PROBLEM REQUIREMENTS: Lines that contain "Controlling" are to be counted; give only their number.

Extracted data entries:
^^^^^^^^
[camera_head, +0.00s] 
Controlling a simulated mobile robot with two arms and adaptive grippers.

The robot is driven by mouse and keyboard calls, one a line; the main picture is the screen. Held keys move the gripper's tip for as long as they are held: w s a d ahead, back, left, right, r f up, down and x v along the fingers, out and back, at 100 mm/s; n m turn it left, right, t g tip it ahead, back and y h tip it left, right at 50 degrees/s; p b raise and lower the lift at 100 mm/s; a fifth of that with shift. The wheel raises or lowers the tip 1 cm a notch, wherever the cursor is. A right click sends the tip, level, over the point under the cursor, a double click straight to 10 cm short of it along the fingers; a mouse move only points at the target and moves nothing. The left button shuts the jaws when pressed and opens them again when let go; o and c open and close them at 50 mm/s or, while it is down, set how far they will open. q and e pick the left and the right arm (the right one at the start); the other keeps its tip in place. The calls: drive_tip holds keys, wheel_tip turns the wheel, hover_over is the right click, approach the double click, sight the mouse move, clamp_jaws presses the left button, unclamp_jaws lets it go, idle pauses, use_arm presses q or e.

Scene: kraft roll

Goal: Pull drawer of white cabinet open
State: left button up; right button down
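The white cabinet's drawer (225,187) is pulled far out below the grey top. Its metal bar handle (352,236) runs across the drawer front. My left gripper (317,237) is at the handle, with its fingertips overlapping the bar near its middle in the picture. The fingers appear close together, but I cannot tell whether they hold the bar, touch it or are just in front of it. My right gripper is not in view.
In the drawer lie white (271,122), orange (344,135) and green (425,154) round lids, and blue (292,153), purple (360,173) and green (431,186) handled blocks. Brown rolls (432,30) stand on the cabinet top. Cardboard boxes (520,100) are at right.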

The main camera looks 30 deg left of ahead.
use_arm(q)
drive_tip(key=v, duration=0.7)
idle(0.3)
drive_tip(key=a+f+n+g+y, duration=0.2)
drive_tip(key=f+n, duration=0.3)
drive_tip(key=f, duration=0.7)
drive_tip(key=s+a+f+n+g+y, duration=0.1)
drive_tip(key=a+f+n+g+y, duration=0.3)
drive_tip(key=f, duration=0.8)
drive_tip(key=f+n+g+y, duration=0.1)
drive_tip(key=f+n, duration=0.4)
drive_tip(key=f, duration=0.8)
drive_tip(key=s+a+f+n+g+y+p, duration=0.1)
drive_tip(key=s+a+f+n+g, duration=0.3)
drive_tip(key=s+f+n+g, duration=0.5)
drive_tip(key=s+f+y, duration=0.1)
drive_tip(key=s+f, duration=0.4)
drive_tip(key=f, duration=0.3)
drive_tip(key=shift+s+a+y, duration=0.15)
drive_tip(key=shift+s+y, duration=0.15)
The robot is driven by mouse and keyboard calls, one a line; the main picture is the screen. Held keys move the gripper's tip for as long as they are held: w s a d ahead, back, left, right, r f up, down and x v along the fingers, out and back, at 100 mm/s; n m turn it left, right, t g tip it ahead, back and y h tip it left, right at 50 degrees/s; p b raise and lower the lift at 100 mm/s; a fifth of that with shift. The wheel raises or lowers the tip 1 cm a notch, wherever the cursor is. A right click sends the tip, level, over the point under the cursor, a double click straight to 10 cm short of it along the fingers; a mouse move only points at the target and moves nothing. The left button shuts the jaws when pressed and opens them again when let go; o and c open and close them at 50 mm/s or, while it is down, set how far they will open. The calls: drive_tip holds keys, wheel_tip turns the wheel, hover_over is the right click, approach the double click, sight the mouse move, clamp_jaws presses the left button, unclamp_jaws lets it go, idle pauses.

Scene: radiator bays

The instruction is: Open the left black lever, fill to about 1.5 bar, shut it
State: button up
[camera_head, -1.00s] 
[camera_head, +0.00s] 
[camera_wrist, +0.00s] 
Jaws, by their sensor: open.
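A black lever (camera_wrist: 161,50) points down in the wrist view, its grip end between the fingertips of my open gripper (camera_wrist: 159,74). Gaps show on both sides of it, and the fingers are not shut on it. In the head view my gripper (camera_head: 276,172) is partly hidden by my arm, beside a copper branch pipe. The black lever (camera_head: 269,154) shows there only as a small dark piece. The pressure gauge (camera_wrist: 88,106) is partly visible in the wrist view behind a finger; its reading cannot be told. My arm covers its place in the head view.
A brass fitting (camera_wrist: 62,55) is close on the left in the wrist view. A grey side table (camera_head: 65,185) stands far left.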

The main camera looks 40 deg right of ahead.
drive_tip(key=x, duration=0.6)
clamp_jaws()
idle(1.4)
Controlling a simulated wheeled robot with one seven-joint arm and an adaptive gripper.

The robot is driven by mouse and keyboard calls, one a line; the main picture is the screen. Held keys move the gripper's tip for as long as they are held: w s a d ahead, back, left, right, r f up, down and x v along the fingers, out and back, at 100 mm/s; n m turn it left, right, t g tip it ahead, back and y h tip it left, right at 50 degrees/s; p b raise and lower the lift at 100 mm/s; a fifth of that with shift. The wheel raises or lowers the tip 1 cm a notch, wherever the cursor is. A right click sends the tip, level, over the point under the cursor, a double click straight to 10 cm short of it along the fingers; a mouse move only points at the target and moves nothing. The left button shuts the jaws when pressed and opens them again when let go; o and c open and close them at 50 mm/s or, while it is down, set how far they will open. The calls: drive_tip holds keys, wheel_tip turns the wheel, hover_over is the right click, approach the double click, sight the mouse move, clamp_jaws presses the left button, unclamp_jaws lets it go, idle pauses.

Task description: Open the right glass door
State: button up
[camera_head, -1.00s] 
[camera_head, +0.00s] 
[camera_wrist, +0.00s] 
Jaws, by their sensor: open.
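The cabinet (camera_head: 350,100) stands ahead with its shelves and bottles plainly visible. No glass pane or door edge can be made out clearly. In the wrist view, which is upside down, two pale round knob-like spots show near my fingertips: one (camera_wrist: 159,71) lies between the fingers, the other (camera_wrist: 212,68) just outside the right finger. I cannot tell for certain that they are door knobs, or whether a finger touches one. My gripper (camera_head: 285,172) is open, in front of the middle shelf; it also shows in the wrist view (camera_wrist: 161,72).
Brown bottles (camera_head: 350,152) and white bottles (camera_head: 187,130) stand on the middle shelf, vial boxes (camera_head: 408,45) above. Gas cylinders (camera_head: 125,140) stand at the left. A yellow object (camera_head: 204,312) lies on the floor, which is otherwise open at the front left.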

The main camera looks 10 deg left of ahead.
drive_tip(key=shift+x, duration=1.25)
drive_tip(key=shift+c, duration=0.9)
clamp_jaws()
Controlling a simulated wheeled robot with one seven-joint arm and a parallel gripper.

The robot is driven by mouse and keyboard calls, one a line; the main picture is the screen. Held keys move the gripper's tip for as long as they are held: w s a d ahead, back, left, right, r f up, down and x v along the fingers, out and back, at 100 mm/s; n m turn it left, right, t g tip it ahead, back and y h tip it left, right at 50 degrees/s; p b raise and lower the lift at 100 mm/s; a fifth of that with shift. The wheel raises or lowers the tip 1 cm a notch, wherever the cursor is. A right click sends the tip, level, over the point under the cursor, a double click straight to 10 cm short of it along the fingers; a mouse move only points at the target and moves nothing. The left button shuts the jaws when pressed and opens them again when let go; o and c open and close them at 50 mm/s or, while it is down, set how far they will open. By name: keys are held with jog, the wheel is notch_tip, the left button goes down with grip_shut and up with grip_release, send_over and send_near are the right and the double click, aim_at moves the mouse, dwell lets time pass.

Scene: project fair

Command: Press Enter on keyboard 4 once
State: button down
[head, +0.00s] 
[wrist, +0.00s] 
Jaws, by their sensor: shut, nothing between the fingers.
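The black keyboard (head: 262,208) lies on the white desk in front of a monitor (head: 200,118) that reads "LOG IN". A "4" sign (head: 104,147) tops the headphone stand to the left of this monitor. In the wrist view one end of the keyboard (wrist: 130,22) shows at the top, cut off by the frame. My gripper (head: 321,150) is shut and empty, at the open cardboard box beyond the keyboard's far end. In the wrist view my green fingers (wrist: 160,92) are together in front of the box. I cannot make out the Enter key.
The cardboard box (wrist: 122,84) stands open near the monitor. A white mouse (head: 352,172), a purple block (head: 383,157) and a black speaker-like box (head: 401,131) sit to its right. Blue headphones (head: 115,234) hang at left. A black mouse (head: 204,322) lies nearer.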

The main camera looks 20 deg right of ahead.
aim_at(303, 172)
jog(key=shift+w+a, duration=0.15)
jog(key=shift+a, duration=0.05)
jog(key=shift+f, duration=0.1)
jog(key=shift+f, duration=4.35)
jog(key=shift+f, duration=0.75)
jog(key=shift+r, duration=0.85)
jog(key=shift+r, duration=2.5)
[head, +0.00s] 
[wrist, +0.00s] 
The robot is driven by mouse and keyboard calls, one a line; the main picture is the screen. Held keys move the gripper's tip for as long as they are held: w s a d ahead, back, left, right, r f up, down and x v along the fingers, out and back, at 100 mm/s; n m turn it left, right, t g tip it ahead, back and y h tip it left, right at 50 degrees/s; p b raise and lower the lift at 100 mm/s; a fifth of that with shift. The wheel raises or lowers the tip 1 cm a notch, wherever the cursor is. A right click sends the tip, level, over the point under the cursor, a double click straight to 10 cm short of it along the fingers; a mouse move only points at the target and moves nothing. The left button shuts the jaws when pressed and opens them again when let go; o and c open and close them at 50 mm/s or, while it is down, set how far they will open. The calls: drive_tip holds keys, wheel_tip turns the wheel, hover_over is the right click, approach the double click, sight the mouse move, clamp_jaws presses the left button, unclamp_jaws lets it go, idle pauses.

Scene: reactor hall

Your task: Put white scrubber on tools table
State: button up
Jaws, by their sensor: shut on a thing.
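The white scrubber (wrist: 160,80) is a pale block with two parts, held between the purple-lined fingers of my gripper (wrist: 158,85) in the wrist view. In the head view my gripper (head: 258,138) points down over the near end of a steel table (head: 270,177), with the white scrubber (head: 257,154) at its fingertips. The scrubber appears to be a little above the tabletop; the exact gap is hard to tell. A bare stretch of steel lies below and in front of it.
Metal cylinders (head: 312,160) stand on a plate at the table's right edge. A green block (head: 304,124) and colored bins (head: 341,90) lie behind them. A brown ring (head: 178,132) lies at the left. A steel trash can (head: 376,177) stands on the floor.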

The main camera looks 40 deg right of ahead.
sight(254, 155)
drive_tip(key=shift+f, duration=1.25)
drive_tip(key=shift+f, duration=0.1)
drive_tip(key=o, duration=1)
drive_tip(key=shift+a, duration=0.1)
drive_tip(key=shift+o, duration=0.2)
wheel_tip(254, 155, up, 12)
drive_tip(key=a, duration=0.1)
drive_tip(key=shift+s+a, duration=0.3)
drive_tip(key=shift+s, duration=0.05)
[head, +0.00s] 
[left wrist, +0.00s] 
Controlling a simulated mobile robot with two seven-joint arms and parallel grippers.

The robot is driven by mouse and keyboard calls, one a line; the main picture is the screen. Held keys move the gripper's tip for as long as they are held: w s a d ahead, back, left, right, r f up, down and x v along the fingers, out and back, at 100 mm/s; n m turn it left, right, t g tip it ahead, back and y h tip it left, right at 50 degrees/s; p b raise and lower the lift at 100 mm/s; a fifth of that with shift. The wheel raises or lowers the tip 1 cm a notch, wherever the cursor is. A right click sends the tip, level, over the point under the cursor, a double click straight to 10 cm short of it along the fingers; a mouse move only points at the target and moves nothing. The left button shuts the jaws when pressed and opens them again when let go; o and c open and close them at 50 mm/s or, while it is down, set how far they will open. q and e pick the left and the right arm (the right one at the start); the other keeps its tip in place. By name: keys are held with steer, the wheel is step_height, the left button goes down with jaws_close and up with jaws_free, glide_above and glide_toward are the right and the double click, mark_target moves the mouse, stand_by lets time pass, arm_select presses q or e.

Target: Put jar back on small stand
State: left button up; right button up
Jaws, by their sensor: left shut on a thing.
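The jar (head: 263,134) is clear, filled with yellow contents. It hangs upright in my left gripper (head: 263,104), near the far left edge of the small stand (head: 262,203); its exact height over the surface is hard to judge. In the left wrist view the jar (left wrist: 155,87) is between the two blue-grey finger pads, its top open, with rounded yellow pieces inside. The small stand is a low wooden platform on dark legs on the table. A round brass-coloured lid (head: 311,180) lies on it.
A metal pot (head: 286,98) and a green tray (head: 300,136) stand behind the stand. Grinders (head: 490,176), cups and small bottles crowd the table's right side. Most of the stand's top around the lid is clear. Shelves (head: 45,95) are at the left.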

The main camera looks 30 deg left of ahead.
^^^^^^^^
WORKED SOLUTION: 4